■ WRITTEN REQUEST:
Quote all of the data exactly as given. Skip every picture it contains.

■ STORED DATA:

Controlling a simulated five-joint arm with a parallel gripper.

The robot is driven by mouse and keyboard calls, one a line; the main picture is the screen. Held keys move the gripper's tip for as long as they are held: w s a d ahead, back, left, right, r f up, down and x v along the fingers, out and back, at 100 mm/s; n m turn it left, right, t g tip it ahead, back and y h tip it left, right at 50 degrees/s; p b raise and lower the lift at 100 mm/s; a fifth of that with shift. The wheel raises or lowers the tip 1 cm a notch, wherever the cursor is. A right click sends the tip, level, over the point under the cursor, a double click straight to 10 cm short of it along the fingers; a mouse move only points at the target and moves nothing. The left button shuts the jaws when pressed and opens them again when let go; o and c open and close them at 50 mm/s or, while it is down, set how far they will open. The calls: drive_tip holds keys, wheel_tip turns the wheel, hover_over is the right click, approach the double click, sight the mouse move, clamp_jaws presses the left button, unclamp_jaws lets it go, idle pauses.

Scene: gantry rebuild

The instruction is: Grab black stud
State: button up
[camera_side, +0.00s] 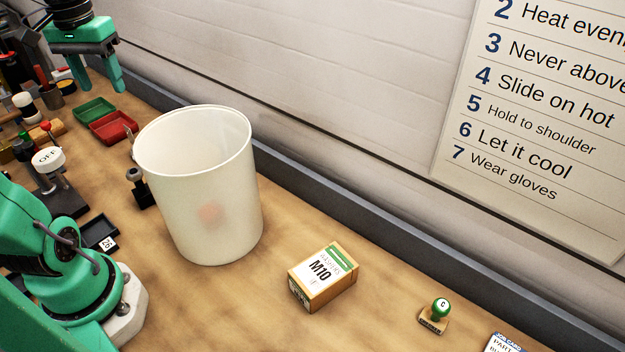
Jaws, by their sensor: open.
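My gripper (102,87) is at the upper left, above the far part of the bench. Its two green fingers point down and are apart, with nothing visible between them. I cannot make out the black stud for certain. A small dark upright piece with a round grey top (135,176) stands just left of the white bin, well below my gripper in the picture; I cannot tell whether it is the stud. Several dark items crowd the far left and are too small to tell apart.
A tall white bin (195,185) stands mid-bench, with a faint pinkish patch on its wall. Green (94,111) and red (113,127) trays lie beyond it. A wall runs behind.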

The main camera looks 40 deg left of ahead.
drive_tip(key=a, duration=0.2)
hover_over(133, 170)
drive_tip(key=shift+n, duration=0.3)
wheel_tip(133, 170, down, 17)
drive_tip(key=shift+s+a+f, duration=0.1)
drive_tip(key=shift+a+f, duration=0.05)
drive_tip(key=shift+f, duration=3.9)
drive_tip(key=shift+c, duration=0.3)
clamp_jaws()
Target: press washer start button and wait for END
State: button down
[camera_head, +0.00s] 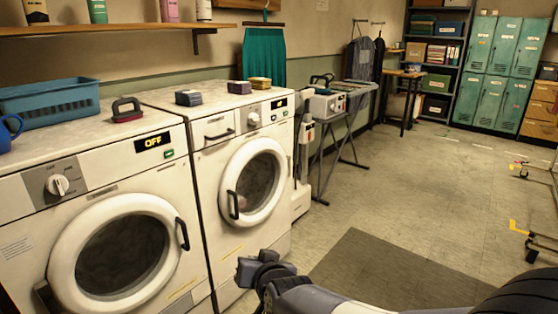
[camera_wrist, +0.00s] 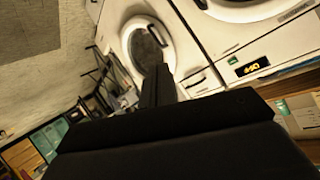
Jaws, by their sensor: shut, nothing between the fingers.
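Two white front-loading machines stand side by side in the head view. The left one (camera_head: 110,180) has a dial, an amber display (camera_head: 153,142) reading OFF and a small green button (camera_head: 168,154) under it. The right one (camera_head: 230,150) has a dial and a small display (camera_head: 279,103) too small to read. Both round doors look shut. No label tells me which is the washer. My gripper (camera_head: 247,268) is in front of the right machine, low and apart from the panels. In the wrist view its dark fingers (camera_wrist: 157,84) are together and empty.
A blue basket (camera_head: 50,103), a blue mug (camera_head: 8,128) and a dark brush-like object (camera_head: 127,110) sit on the left machine. Small stacked blocks (camera_head: 260,83) sit on the right one. An ironing board (camera_head: 350,88) stands beyond.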

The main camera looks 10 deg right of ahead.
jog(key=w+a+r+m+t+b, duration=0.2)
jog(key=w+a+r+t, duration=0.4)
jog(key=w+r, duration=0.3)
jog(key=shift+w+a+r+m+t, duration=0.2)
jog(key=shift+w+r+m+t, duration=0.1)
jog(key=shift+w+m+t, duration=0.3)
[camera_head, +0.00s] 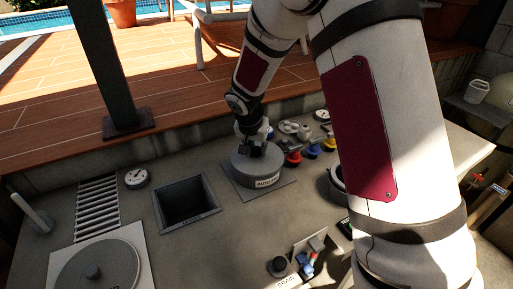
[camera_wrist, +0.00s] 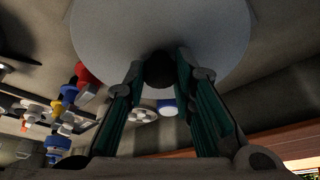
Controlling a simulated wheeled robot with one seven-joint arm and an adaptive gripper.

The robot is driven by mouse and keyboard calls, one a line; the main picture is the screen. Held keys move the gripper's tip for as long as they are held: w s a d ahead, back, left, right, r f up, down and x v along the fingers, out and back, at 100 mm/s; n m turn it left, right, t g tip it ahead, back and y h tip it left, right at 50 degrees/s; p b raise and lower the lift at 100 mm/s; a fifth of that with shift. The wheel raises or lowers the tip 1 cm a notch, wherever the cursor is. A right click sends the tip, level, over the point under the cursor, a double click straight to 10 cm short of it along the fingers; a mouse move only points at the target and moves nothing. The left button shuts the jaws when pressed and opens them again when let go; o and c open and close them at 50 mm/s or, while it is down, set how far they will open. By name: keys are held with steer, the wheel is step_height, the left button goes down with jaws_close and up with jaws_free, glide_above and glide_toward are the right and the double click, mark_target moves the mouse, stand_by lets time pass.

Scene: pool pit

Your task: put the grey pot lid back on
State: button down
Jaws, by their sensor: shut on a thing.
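The grey lid (camera_head: 244,165) is a round disc on top of the short grey pot (camera_head: 243,179), which bears a white label starting "AUTO" and stands on a square plate. I cannot tell if the lid sits fully flush on the rim. In the wrist view the lid (camera_wrist: 160,25) fills the top as a wide pale disc, with its dark round knob (camera_wrist: 160,70) between my fingertips. My gripper (camera_head: 257,147) reaches down from above and is shut on the knob; it also shows in the wrist view (camera_wrist: 160,72).
A square open well (camera_head: 187,203) lies left of the pot, with a gauge (camera_head: 137,178) and slatted grate (camera_head: 98,205) beyond. Another round lid (camera_head: 98,268) is front left. Red (camera_head: 292,158) and blue (camera_head: 314,151) valves crowd the pot's right. A dark post (camera_head: 108,65) rises behind.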

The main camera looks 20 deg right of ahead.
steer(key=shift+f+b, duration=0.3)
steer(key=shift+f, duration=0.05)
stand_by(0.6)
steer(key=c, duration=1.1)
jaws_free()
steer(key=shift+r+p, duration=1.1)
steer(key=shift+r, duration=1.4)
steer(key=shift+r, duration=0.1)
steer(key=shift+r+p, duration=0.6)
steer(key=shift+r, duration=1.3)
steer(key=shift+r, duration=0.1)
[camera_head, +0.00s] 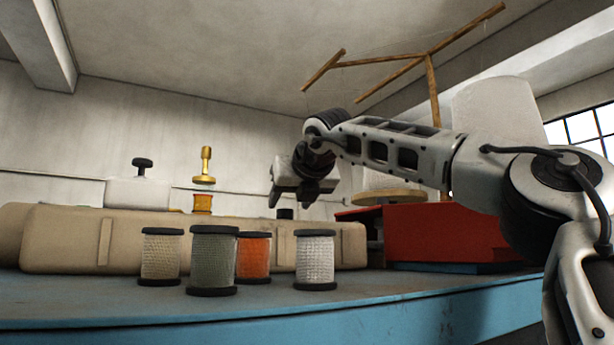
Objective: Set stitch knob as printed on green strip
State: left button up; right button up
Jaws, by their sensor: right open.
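My right gripper (293,199) is open and empty, with its fingers pointing down, held in the air above and behind the thread spools. A small dark cylinder (285,214) shows just below it; I cannot tell whether this is the stitch knob. A black knob-like piece (142,162) stands on a white block (138,193) at the left, well away from the gripper. I cannot make out a green strip or any printed marking. My left gripper is not in view.
Beige (160,257), grey-green (213,262), orange (253,258) and white (315,260) spools stand on the blue table (110,308). A brass piece (205,165) stands behind. A red box (435,233) is at the right. The front-left tabletop is clear.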

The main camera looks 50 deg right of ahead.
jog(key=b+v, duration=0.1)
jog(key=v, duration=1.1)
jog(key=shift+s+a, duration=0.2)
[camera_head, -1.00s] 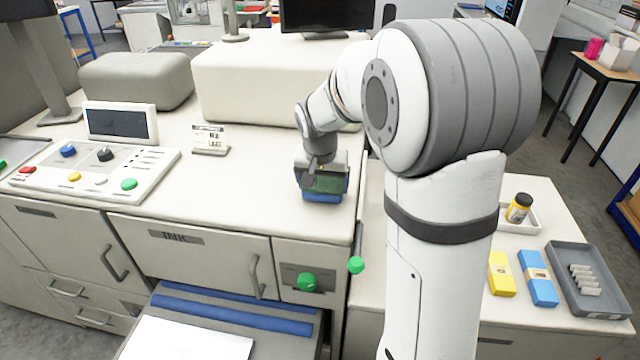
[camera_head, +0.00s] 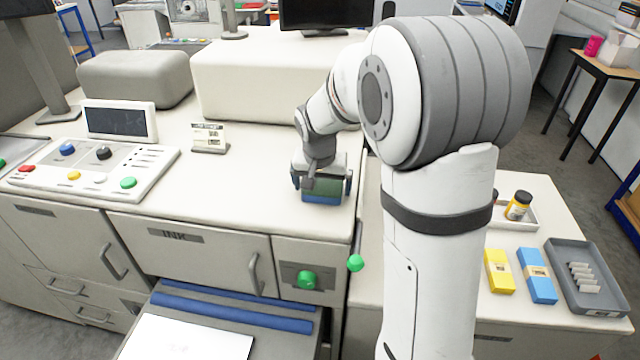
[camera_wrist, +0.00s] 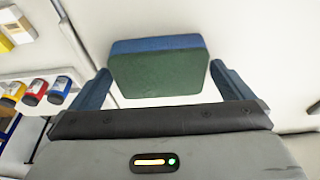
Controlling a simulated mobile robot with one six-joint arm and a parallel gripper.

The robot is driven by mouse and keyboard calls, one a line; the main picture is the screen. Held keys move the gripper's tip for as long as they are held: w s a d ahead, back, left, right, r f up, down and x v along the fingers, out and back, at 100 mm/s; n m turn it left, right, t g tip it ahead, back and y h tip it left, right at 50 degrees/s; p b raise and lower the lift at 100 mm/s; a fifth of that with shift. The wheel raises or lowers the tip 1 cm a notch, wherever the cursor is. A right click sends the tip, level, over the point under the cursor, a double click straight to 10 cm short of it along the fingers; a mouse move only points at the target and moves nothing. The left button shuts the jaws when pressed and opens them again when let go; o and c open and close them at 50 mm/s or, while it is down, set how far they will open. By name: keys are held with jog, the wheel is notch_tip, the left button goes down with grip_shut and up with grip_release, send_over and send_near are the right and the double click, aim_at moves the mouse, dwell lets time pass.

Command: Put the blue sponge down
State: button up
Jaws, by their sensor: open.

■ RESULT OF THIS EXERCISE:
Controlling a simulated five-joint arm with a parallel gripper.

The robot is driven by mouse and keyboard calls, one a line; the main picture is the screen. Held keys move the gripper's tip for as long as they are held: w s a d ahead, back, left, right, r f up, down and x v along the fingers, out and back, at 100 mm/s; n m turn it left, right, t g tip it ahead, back and y h tip it left, right at 50 degrees/s; p b raise and lower the lift at 100 mm/s; a fifth of that with shift. The wheel raises or lowers the tip 1 cm a notch, wherever the cursor is. A right click sends the tip, level, over the point under the cursor, a double click straight to 10 cm short of it along the fingers; a mouse move only points at the target and moves nothing. The left button shuts the jaws when pressed and opens them again when let go; o and c open and close them at 50 mm/s or, while it is down, set how far they will open. The calls: drive_tip holds keys, wheel_tip turns the wheel, hover_over is the right click, approach the double click, sight the mouse move, clamp_jaws presses the left button, unclamp_jaws lets it go, idle pauses.

Scene: gantry rebuild

The instruction is: Grab black stud
State: button up
[camera_side, +0.00s] 
Jaws, by their sensor: open.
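My gripper (102,87) is at the upper left, above the far part of the bench. Its two green fingers point down and are apart, with nothing visible between them. I cannot make out the black stud for certain. A small dark upright piece with a round grey top (135,176) stands just left of the white bin, well below my gripper in the picture; I cannot tell whether it is the stud. Several dark items crowd the far left and are too small to tell apart.
A tall white bin (195,185) stands mid-bench, with a faint pinkish patch on its wall. Green (94,111) and red (113,127) trays lie beyond it. A wall runs behind.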

The main camera looks 40 deg left of ahead.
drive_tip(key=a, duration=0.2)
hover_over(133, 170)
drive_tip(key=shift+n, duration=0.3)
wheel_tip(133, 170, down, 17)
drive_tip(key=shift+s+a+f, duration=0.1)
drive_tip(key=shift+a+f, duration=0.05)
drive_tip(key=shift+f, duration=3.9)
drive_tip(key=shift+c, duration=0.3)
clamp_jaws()
Target: press washer start button and wait for END
State: button down
[camera_head, +0.00s] 
[camera_wrist, +0.00s] 
Jaws, by their sensor: shut, nothing between the fingers.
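Two white front-loading machines stand side by side in the head view. The left one (camera_head: 110,180) has a dial, an amber display (camera_head: 153,142) reading OFF and a small green button (camera_head: 168,154) under it. The right one (camera_head: 230,150) has a dial and a small display (camera_head: 279,103) too small to read. Both round doors look shut. No label tells me which is the washer. My gripper (camera_head: 247,268) is in front of the right machine, low and apart from the panels. In the wrist view its dark fingers (camera_wrist: 157,84) are together and empty.
A blue basket (camera_head: 50,103), a blue mug (camera_head: 8,128) and a dark brush-like object (camera_head: 127,110) sit on the left machine. Small stacked blocks (camera_head: 260,83) sit on the right one. An ironing board (camera_head: 350,88) stands beyond.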

The main camera looks 10 deg right of ahead.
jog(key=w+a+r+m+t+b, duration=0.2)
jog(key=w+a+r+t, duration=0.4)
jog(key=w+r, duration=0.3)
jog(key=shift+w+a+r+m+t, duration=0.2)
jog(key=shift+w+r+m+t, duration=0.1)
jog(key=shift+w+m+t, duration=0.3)
[camera_head, +0.00s] 
[camera_wrist, +0.00s] 
Controlling a simulated wheeled robot with one seven-joint arm and an adaptive gripper.

The robot is driven by mouse and keyboard calls, one a line; the main picture is the screen. Held keys move the gripper's tip for as long as they are held: w s a d ahead, back, left, right, r f up, down and x v along the fingers, out and back, at 100 mm/s; n m turn it left, right, t g tip it ahead, back and y h tip it left, right at 50 degrees/s; p b raise and lower the lift at 100 mm/s; a fifth of that with shift. The wheel raises or lowers the tip 1 cm a notch, wherever the cursor is. A right click sends the tip, level, over the point under the cursor, a double click straight to 10 cm short of it along the fingers; a mouse move only points at the target and moves nothing. The left button shuts the jaws when pressed and opens them again when let go; o and c open and close them at 50 mm/s or, while it is down, set how far they will open. By name: keys are held with steer, the wheel is step_height, the left button goes down with jaws_close and up with jaws_free, glide_above and glide_toward are the right and the double click, mark_target moves the mouse, stand_by lets time pass.

Scene: pool pit

Your task: put the grey pot lid back on
State: button down
Jaws, by their sensor: shut on a thing.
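The grey lid (camera_head: 244,165) is a round disc on top of the short grey pot (camera_head: 243,179), which bears a white label starting "AUTO" and stands on a square plate. I cannot tell if the lid sits fully flush on the rim. In the wrist view the lid (camera_wrist: 160,25) fills the top as a wide pale disc, with its dark round knob (camera_wrist: 160,70) between my fingertips. My gripper (camera_head: 257,147) reaches down from above and is shut on the knob; it also shows in the wrist view (camera_wrist: 160,72).
A square open well (camera_head: 187,203) lies left of the pot, with a gauge (camera_head: 137,178) and slatted grate (camera_head: 98,205) beyond. Another round lid (camera_head: 98,268) is front left. Red (camera_head: 292,158) and blue (camera_head: 314,151) valves crowd the pot's right. A dark post (camera_head: 108,65) rises behind.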

The main camera looks 20 deg right of ahead.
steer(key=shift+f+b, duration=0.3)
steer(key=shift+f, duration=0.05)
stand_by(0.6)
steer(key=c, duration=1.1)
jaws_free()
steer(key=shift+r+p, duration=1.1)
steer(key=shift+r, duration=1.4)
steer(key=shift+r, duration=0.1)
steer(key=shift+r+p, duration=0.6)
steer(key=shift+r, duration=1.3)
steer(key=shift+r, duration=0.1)
[camera_head, +0.00s] 
Objective: Set stitch knob as printed on green strip
State: left button up; right button up
Jaws, by their sensor: right open.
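My right gripper (293,199) is open and empty, with its fingers pointing down, held in the air above and behind the thread spools. A small dark cylinder (285,214) shows just below it; I cannot tell whether this is the stitch knob. A black knob-like piece (142,162) stands on a white block (138,193) at the left, well away from the gripper. I cannot make out a green strip or any printed marking. My left gripper is not in view.
Beige (160,257), grey-green (213,262), orange (253,258) and white (315,260) spools stand on the blue table (110,308). A brass piece (205,165) stands behind. A red box (435,233) is at the right. The front-left tabletop is clear.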

The main camera looks 50 deg right of ahead.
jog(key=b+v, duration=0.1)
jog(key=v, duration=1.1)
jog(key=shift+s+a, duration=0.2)
[camera_head, -1.00s] 
[camera_head, +0.00s] 
[camera_wrist, +0.00s] 
Controlling a simulated mobile robot with one six-joint arm and a parallel gripper.

The robot is driven by mouse and keyboard calls, one a line; the main picture is the screen. Held keys move the gripper's tip for as long as they are held: w s a d ahead, back, left, right, r f up, down and x v along the fingers, out and back, at 100 mm/s; n m turn it left, right, t g tip it ahead, back and y h tip it left, right at 50 degrees/s; p b raise and lower the lift at 100 mm/s; a fifth of that with shift. The wheel raises or lowers the tip 1 cm a notch, wherever the cursor is. A right click sends the tip, level, over the point under the cursor, a double click straight to 10 cm short of it along the fingers; a mouse move only points at the target and moves nothing. The left button shuts the jaws when pressed and opens them again when let go; o and c open and close them at 50 mm/s or, while it is down, set how far they will open. By name: keys are held with jog, the wheel is notch_tip, the left button goes down with grip_shut and up with grip_release, send_over and send_near are the right and the double click, aim_at moves the mouse, dwell lets time pass.

Command: Put the blue sponge down
State: button up
Jaws, by their sensor: open.

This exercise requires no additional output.